Read the history of Cain. Cain went out from the presence of the Lord, and dwelt in the land of Nod. Then he built a city, and called it after the name of his son, Enoch. Afterward Jabal was the father of such as have cattle (the riches of that day), and his brother's name was Jubal, the father of all such as handle the harp and organ. And Zillah bare Tubal-Cain, an instructor of every artificer in brass and iron. We have here the world and its civilization complete; not having God, they must make the world pleasant and beautiful. It will be said, But what is the harm of harps and organs? None, surely; the harm is in the heart of man, who uses these things to make himself happy without God, forgetting Him, flying from Him, seeking to content himself in a world of sin, and to drown the misery of this condition of alienation from God by hiding himself, in the corruption that reigns there. The elegance which man affects makes him only too often slip insensibly into this corruption which he seeks to conceal with mirth.

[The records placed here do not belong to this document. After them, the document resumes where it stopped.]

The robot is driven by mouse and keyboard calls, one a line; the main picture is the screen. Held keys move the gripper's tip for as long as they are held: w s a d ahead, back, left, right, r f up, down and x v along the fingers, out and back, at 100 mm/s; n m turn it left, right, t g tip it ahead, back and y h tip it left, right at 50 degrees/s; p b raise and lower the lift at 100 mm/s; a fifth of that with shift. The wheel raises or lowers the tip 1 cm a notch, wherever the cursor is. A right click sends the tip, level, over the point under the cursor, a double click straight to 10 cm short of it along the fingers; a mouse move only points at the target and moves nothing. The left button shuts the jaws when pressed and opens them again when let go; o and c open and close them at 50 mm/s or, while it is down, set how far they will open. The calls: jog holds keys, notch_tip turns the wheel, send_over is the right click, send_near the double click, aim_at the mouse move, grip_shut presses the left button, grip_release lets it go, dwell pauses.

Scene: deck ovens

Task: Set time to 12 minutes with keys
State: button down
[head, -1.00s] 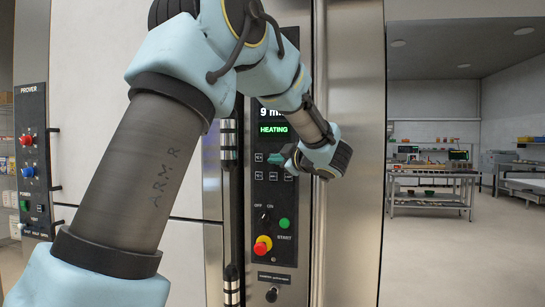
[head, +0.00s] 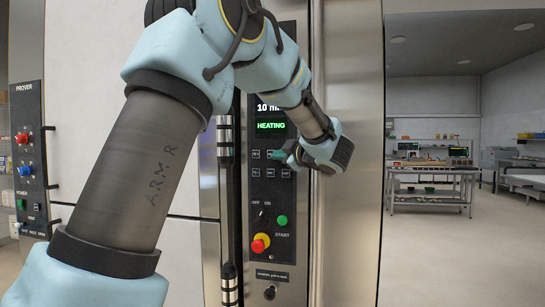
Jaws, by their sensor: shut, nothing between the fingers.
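The oven's control panel (head: 272,205) stands upright ahead of me. Its display (head: 271,108) reads "10 mi", the rest hidden behind my arm, with a green "HEATING" line (head: 271,126) below. Small dark keys (head: 256,172) sit in two rows under the display; their labels are too small to read. My gripper (head: 281,156) is shut and empty at the right of the upper key row, partly covering it. I cannot tell whether its tip touches a key.
Below the keys are an OFF/ON switch (head: 263,217), a green START button (head: 282,220) and a red stop knob (head: 258,245) on yellow. A prover panel (head: 29,150) stands at the left. Benches (head: 432,188) stand in the open room at right.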

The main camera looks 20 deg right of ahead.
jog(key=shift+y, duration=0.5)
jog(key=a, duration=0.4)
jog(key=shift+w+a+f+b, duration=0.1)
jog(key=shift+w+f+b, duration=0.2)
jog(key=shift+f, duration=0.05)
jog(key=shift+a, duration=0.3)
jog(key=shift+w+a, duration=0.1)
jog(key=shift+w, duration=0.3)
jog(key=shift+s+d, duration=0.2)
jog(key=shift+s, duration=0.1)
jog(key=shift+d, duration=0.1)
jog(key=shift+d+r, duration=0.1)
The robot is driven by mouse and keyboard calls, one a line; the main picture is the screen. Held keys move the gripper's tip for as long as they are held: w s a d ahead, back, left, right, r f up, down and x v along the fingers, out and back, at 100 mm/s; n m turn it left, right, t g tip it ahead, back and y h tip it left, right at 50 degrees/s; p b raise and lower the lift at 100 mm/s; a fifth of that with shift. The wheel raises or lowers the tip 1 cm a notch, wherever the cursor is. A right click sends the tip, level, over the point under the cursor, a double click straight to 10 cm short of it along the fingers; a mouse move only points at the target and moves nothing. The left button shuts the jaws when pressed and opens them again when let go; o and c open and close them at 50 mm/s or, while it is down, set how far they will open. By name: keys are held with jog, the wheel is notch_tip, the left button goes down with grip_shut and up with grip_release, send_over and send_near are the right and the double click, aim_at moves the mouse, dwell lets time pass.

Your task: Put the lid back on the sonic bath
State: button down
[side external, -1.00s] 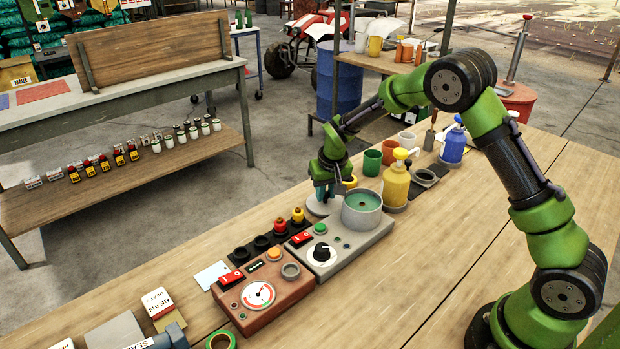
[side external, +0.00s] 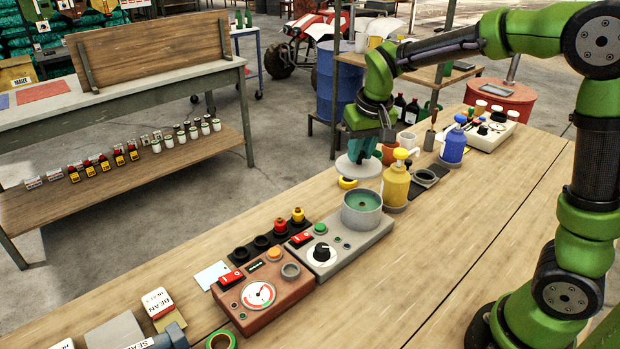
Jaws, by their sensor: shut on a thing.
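The sonic bath (side external: 362,222) is a grey box with a round open tank holding green liquid, a black knob and a red switch, in the middle of the bench. My gripper (side external: 362,155) is shut on the lid (side external: 358,168), a pale grey disc. It holds the lid up above the bench, just beyond the tank in the picture and apart from it. The fingertips at the lid's knob are partly hard to make out.
A yellow pump bottle (side external: 396,186) stands close to the right of the lid, with a blue pump bottle (side external: 453,147) farther back. A yellow ring (side external: 348,182) lies below the lid. A brown control box (side external: 262,293) adjoins the bath.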

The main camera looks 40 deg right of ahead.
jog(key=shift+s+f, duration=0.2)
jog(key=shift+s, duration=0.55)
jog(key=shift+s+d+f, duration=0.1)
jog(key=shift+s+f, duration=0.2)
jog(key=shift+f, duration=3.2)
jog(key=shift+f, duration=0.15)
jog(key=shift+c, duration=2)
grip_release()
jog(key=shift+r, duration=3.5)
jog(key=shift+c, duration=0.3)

But the new man, born of God, partaking of the divine nature, cannot find its delight in the world- it shuns that which would separate it from God. Where the flesh finds its happiness and its pleasures, the spiritual life finds none. James speaks of actual corruption, but he does not speak as though one part of the world were corrupt, and another pure; on the contrary, it is defiled and corrupt in its principles, and in every way. He who is conformed to it is corrupt in his walk The friendship of the world is enmity against God. Whoever will be the friend of the world is the enemy of God. We must keep ourselves pure from the world itself. We have, indeed, to pass through it, and to be, in passing through it, the epistle of Christ, undefiled by the world which surrounds us, as Christ was undefiled in the midst of a world that would not receive Him. J. N D.